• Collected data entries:

## start

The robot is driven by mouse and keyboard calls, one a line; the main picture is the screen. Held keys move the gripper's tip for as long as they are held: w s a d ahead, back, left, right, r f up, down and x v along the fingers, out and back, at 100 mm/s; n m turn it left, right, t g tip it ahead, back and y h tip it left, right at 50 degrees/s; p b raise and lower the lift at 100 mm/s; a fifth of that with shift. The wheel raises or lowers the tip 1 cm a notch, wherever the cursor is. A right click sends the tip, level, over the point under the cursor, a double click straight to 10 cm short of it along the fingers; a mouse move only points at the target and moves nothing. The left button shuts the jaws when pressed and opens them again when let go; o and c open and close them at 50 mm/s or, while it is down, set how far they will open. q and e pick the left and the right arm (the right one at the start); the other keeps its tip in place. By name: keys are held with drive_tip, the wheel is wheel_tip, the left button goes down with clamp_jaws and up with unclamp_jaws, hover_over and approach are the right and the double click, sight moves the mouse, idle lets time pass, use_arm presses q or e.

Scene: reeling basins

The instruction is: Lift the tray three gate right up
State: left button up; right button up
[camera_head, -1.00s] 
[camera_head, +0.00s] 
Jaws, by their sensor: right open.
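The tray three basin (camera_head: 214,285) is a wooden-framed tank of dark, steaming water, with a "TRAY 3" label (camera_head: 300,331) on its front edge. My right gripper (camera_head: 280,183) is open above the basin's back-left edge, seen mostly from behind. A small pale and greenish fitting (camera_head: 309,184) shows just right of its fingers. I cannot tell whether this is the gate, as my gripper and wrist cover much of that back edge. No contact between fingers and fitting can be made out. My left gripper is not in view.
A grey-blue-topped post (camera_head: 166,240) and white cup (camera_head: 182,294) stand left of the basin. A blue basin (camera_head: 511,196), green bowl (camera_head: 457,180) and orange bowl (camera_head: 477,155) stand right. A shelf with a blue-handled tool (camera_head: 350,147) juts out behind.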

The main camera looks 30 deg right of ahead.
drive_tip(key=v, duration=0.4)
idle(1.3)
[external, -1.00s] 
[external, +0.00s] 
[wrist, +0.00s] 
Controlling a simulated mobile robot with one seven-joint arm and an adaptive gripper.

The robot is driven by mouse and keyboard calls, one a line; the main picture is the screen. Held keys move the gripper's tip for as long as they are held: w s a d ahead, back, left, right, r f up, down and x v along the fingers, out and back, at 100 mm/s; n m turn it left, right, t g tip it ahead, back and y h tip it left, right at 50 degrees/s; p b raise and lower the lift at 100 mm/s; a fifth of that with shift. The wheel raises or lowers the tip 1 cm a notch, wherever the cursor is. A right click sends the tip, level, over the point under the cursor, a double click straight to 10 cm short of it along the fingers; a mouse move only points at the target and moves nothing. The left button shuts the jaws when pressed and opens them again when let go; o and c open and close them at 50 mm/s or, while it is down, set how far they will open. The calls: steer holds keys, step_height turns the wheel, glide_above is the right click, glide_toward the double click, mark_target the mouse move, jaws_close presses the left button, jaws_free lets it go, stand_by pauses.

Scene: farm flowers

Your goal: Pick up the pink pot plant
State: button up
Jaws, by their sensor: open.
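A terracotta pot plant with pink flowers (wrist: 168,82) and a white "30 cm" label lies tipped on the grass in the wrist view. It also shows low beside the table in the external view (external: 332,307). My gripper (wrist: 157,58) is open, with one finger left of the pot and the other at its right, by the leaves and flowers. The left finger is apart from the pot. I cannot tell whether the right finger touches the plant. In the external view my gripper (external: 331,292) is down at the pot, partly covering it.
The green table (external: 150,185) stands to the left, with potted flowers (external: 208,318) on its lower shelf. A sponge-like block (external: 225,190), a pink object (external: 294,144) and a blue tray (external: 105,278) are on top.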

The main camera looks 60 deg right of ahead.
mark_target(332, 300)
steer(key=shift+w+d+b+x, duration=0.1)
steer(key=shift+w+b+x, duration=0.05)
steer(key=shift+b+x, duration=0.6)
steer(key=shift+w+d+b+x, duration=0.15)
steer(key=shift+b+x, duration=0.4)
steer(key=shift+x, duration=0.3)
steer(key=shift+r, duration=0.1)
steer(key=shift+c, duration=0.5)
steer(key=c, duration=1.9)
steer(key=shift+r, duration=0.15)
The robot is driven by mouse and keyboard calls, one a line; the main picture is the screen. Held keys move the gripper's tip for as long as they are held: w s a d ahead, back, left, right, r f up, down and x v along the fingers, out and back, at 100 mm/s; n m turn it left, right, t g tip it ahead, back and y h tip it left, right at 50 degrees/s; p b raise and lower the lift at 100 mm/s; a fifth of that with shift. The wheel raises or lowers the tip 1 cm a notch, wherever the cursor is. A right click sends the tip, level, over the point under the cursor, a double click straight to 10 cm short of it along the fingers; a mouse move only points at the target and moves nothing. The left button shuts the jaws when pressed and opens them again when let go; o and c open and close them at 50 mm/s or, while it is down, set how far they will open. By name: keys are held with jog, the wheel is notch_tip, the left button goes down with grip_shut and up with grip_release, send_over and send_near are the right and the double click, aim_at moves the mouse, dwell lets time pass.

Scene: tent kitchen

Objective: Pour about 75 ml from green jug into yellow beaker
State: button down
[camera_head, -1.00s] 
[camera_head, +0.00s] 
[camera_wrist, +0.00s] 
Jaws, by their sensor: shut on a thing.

## end

• Work to be completed:
The lines to collect are those holding the string "State"; copy them all.

• Exercise solution:
State: left button up; right button up
State: button up
State: button down

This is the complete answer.